-- Data segment start --
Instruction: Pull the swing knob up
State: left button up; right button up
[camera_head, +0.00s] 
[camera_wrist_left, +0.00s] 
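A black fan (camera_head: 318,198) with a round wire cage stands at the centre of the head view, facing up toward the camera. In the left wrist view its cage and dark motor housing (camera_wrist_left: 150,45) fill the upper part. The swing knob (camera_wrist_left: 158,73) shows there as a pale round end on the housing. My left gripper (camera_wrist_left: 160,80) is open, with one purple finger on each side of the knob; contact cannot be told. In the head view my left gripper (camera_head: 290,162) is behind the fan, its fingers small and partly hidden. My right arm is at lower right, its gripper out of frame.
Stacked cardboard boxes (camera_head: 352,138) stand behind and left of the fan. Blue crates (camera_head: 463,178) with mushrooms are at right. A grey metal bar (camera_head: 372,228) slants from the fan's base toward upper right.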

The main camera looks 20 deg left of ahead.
-- Data segment end --
#### The problem:
Reproduce the lines exactly, taking as the first line the one with "State: left button up; right button up" and as the last line the one with "[camera_head, +0.00s]", and include nothing else.

#### Complete response:
State: left button up; right button up
[camera_head, +0.00s] 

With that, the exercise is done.